Mr. Kozlowski, feel free to pick these up and run with 'em.
Posted by: Mike   2004-04-15 3:00:17 PM  

#4  Let me tell y'all a story.
I'm a budding screenwriter - haven't sold anything yet, but getting closer every day. Had an dea couple of months back for a screenplay called Thunder Run - about the charge into Baghdad. Figured it had EVERYTHING. Typed up a synopsis - straight from the actual AAR, which is on-line - and sent it to my agent, who was 110% in favor of it.
A couple weeks later this is the call I get: Forget it. Nobody wants to do a WoT movie right now because they are basically terrified that they will make a movie about a US victory and there will be some kind of horrible reversal that will leave them with an unreleasable film. If I want to write a Rambo-like fantasy, they'll look at that - but forget anything realistic.
BTW, kiss anything about 9/11 goodbye as well - the studios are convinced that the Three Thousand Families will insist on final approval of the script and story, and there is no way they'll be able to say no without looking bad.
The bottom line seems to be that there is no actual bias against such a movie because of the subject, but rather the imponderables that could knock it out of the game.

Mike
Posted by: Mike Kozlowski   2004-04-15 1:06:44 PM  

#3  Im sure there will be one... starring Leonardo DeCapuchino and Kate Winslett. Of course Celine Dion will sing the theme.

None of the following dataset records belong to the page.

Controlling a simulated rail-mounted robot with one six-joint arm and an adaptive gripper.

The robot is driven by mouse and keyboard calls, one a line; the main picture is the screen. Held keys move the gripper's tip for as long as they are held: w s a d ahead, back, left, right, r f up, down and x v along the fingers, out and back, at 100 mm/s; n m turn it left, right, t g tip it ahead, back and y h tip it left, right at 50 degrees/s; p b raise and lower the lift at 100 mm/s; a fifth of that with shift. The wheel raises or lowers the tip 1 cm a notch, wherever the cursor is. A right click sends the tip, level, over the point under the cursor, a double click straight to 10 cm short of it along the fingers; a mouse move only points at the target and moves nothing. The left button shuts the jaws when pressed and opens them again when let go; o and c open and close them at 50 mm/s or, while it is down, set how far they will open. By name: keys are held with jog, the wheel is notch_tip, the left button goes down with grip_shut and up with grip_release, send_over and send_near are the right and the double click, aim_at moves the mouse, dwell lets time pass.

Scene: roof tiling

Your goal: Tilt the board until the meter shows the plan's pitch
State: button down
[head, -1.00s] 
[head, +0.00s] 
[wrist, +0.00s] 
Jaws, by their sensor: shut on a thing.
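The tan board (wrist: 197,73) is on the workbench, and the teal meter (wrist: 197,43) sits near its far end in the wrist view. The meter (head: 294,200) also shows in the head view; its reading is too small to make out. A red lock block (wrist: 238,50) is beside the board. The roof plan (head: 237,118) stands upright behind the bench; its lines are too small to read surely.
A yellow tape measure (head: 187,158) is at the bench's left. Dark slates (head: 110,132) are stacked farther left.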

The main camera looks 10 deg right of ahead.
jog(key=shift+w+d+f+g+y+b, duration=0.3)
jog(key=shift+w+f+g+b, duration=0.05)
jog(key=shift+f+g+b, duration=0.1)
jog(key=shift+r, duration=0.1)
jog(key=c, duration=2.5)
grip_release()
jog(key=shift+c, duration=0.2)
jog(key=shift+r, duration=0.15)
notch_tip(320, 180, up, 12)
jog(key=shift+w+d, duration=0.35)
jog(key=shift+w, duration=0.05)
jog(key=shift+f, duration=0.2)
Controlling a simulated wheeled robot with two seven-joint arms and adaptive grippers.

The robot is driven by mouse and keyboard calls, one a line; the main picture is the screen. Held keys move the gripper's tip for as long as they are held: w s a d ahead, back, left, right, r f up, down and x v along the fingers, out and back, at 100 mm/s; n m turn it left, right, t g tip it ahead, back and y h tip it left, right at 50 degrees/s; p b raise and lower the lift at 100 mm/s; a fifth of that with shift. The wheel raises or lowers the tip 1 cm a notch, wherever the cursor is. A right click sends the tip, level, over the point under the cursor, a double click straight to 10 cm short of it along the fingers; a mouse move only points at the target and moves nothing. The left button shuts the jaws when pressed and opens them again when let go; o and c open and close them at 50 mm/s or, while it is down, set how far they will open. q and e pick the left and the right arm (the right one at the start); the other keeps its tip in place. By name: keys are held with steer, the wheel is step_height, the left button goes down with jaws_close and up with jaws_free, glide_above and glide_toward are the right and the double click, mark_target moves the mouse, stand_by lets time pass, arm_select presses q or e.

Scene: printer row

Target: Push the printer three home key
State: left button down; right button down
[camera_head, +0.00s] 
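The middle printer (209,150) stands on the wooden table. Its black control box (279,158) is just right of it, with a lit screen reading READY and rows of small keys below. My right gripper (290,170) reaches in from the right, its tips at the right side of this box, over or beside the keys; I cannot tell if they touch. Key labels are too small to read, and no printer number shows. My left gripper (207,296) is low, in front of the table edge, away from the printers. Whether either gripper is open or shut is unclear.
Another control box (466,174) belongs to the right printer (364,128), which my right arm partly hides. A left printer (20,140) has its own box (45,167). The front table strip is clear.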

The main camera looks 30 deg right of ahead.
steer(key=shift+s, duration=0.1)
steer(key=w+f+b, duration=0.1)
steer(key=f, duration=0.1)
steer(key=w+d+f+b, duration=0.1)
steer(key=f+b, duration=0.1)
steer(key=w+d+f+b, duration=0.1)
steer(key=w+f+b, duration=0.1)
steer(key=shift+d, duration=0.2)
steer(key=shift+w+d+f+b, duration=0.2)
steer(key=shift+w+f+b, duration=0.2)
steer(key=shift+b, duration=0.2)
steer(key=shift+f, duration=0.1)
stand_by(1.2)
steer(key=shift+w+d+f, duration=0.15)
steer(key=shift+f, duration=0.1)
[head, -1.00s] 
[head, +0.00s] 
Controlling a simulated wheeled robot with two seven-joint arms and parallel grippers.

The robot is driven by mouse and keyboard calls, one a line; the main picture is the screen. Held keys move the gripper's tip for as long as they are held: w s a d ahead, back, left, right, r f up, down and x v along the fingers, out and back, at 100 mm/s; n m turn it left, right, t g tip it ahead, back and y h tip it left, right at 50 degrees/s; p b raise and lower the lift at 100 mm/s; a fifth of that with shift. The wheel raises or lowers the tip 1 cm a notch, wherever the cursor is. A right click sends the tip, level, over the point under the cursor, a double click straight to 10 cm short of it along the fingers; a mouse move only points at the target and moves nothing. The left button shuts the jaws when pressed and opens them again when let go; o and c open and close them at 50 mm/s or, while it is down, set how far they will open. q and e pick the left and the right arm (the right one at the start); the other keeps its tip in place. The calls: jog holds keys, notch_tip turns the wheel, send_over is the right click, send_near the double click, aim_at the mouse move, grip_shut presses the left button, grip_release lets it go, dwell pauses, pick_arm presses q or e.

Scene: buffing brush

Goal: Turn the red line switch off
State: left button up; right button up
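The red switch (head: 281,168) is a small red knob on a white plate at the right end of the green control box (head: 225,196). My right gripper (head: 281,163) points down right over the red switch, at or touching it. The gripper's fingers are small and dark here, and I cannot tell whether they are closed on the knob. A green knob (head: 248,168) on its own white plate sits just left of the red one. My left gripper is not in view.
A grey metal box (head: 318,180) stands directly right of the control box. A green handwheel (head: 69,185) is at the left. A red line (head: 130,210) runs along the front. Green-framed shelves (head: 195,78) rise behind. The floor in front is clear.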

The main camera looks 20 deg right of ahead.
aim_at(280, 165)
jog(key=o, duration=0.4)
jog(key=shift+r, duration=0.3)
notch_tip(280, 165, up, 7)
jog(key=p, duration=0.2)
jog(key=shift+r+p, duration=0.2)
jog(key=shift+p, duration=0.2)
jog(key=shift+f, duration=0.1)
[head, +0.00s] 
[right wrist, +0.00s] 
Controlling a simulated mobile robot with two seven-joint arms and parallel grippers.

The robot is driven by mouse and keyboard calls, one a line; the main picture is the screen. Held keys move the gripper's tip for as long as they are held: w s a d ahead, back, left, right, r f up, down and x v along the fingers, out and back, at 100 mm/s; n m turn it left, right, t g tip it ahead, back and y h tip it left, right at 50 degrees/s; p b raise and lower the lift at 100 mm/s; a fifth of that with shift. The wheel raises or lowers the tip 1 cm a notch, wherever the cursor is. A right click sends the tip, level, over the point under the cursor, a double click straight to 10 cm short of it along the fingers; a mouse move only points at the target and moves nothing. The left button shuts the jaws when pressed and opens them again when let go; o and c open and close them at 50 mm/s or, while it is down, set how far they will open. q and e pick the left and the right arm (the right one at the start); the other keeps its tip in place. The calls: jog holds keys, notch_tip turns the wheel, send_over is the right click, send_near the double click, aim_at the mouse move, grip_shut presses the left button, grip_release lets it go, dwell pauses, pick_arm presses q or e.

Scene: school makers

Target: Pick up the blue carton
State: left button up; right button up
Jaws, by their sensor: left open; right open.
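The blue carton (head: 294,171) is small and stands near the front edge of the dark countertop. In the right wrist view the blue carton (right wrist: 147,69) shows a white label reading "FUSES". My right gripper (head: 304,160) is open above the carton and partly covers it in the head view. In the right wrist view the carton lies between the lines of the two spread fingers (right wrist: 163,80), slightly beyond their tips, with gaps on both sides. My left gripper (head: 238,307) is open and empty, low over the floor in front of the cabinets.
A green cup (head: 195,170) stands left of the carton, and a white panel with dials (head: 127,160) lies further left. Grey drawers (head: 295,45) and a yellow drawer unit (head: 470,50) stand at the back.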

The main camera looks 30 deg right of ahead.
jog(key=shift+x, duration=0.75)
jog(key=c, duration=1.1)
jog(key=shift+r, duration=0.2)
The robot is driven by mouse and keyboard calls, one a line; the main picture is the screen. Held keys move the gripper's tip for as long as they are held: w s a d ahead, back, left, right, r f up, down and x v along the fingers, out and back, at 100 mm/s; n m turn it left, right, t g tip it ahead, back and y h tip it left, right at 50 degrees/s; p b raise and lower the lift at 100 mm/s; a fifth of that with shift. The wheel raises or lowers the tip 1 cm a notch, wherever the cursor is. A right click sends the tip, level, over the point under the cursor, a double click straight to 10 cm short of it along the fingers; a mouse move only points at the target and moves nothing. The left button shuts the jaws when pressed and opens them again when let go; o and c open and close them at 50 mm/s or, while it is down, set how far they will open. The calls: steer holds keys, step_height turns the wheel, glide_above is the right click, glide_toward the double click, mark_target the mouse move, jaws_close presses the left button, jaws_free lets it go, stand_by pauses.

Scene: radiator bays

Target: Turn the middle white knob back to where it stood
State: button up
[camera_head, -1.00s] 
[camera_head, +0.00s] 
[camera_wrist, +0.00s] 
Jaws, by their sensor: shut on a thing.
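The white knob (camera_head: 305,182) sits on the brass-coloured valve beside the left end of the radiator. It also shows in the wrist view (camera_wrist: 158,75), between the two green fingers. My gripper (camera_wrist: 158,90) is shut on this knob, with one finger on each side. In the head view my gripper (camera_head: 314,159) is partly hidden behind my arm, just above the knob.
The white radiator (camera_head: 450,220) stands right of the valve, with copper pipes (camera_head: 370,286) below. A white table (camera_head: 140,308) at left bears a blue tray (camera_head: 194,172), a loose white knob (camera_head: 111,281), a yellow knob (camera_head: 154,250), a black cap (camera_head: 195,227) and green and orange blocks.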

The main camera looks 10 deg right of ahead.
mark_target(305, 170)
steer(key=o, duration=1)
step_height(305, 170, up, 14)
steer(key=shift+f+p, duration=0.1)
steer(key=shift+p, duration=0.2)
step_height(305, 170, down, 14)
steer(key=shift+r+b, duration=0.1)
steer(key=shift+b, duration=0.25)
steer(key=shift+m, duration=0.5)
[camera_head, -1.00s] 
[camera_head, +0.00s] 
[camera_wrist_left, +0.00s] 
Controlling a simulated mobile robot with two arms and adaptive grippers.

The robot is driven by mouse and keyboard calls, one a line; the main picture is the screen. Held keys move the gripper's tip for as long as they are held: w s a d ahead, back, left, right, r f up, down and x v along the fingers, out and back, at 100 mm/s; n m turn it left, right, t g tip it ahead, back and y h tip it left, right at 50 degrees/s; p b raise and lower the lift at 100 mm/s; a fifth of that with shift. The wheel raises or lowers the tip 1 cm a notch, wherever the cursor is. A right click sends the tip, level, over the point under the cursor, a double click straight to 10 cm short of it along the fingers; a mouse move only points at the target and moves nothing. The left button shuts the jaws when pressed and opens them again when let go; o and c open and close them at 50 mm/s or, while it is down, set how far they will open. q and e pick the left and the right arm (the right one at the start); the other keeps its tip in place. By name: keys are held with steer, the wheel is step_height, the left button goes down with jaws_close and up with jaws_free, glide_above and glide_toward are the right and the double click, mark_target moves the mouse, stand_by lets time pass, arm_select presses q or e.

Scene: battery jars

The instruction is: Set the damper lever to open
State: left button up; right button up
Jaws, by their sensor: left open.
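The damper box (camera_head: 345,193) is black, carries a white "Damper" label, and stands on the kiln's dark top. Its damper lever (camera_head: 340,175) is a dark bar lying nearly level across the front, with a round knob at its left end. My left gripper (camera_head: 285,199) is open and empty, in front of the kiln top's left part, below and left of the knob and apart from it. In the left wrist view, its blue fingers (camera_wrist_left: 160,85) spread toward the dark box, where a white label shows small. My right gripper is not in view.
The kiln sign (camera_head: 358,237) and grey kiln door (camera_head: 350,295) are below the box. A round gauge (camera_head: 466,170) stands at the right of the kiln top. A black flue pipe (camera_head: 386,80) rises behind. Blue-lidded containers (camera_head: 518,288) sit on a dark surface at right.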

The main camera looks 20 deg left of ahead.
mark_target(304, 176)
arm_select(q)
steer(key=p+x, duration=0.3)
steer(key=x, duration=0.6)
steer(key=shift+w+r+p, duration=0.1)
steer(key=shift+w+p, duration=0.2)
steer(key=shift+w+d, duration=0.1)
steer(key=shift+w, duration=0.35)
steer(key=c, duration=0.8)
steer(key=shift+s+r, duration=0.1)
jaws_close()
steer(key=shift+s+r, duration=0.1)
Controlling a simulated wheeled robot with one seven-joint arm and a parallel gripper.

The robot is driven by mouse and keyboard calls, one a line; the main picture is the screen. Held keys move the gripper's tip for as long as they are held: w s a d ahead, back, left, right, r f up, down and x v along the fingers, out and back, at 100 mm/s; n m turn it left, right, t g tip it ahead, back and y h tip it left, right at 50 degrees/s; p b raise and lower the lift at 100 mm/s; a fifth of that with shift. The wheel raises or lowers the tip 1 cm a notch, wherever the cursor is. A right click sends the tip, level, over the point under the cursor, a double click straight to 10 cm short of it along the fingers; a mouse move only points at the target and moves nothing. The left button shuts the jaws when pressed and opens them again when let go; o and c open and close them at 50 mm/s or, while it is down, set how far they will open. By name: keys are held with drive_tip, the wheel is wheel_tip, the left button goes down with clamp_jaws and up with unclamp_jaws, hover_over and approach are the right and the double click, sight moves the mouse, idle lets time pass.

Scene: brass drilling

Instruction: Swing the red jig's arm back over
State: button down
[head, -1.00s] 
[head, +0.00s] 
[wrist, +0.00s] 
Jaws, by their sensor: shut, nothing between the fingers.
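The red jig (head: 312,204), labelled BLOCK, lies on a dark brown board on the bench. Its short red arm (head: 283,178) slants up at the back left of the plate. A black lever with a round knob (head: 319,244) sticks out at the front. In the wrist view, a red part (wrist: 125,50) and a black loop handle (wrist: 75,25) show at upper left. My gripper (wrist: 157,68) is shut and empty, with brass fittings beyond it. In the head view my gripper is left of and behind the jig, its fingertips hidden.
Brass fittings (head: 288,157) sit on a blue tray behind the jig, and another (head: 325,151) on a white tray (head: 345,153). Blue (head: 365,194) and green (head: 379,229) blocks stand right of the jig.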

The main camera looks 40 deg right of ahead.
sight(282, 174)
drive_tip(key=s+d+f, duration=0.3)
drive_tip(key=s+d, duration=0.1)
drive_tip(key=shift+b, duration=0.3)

"Don't you give up, you are going to die an old woman, in a warm bed, surrounded by your children, crapping in a plactic bag.", "Oh Jack, Im soo cold."
Posted by: JackAssFestival   2004-04-15 11:50:16 AM  

#2  DC 9-11: Time of Crisis was a Showtime movie of the events. It was all from the President and his staff's point of view, came off more as a documentary than an actual movie, but it was pretty good which is probably why the left that noticed it, villify it.
Posted by: ruprecht   2004-04-15 11:19:59 AM  

#1  As I pointed out on my site, there was a movie about the 1993 WTC attack: Path to Paradise. HBO movie, available on VHS. Pretty good for a TV movie; starts with Kahane's assassination and runs to the arrest of Yussef. There's a prescient "we'll be back to knock it down" moment at the end.